In contrast, the Away team’s top betweeness players were Player21, Player17, and Player19. All three, on average, were located in the middle of the field. Again, perhaps a little naively, it appears that the Away team relies heavily on passing through the center rather than the sidelines. And again, you have to consider this is taken for the entire match, as an average of sorts.

Check

How might we check some of these interpretations? Well, in the colab notebook I adapted my brute-force approach to determining the success or failure of a pass to tracking pass sequences. That is, each series of passes that were successful and the team maintained possession were given a unique id. Sort of a possession id. Not the most elegant solution, but it produces a table of the number of times a player appeared in a passing sequence.

The top 3 home players that appeared in the most passing sequences were Player4, Player6, and Player7. The top3 that appeared in passing sequences that lasted more than 3 times were Player7, Player12, and Player4.

So Player4 appears in a number of sequences, but is less central to the passing network. Same with Player6.

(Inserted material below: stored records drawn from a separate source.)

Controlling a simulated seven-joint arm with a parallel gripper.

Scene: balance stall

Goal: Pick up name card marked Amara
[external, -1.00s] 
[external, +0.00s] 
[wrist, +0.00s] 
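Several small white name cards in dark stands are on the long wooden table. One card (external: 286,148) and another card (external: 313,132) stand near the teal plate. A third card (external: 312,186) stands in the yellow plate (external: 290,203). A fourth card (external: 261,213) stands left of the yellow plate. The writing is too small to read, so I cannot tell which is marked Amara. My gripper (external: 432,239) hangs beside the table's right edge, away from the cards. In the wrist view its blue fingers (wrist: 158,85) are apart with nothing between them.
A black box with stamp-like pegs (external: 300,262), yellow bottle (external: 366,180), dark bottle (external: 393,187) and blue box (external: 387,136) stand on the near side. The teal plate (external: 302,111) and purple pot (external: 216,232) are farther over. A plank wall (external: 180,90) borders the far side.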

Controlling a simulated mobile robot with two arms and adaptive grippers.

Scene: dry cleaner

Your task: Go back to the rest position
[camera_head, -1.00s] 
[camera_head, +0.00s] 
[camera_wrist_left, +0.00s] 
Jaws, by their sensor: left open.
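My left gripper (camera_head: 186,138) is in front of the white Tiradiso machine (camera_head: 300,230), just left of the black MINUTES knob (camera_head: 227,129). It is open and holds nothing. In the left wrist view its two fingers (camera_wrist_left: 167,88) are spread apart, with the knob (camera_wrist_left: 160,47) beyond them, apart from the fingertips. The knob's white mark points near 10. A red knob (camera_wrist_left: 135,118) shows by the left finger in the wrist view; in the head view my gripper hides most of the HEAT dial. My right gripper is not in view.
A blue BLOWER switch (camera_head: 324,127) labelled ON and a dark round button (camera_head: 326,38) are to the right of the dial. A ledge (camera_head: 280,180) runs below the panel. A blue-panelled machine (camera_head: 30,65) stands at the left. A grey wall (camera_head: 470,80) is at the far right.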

In contrast, Player21, 17 and 16 showed up the most times in the Away team’s pass sequences. This also supports how occupied in the center of the field the Away team was.

Conclusion

I feel in any type of analysis if you detect a pattern using one method (metric or measure) then it’s always worth looking at the problem from different angles. So looking for frequency of passes between players using a visualization is useful, but also trying to summarize that information using a single metric gives slightly more information.

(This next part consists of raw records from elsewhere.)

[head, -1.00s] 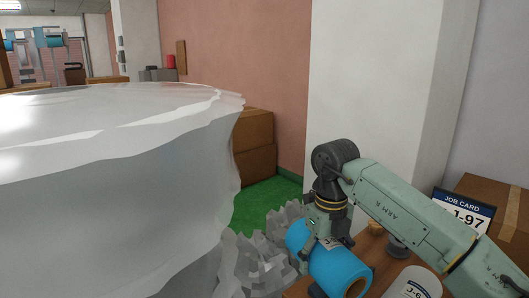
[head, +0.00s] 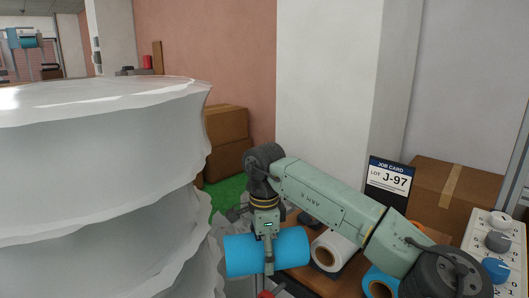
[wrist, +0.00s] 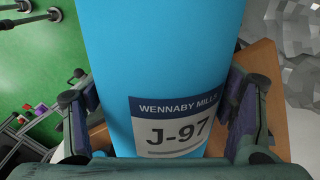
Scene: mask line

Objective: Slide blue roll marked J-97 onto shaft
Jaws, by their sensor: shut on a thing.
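The blue roll marked J-97 (head: 292,249) is held by my gripper (head: 268,262), above the front left edge of the brown table. It lies roughly level, sideways in the head view. In the wrist view the roll (wrist: 160,50) fills the space between my two fingers (wrist: 165,115), and its white label reads WENNABY MILLS J-97. My gripper is shut on the roll. I cannot make out the shaft for certain in either view.
A large whitish ribbed mass (head: 90,190) fills the left foreground. A white roll (head: 333,250), another blue roll (head: 380,284), a J-97 job card (head: 390,182), a cardboard box (head: 447,195) and a knob panel (head: 490,250) stand right. Green floor (head: 228,191) shows behind.

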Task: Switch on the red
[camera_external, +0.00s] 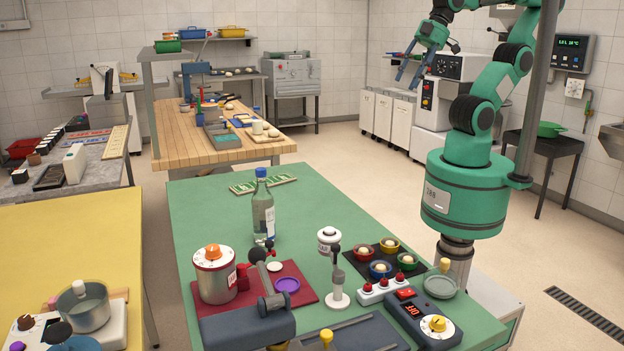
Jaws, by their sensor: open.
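A dark control box (413,315) stands at the front right of the green table (205,205). It has a red rocker switch (405,293), a dark display that seems to read OFF, and a yellow knob (437,323). Beside it is a white strip (381,290) with several red buttons. Whether any button is pressed is too small to tell. My gripper (407,76) is open and empty, pointing down in the air at the upper right, well away from the box and strip.

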It may be simplistic of me, given how much happens on the field, but seeing how the Home team was able to spread the ball across the field between Player7, Player12, Player4, and Player6 it doesn’t necessarily surprise me they won 3 to 0.

Now, I can’t infer any type of causal relationship here. Was the Home team better at passing across the field or did Away’s defense force them to the sidelines? Did Away spend too much time in the center, or did Home’s defense let them in too much?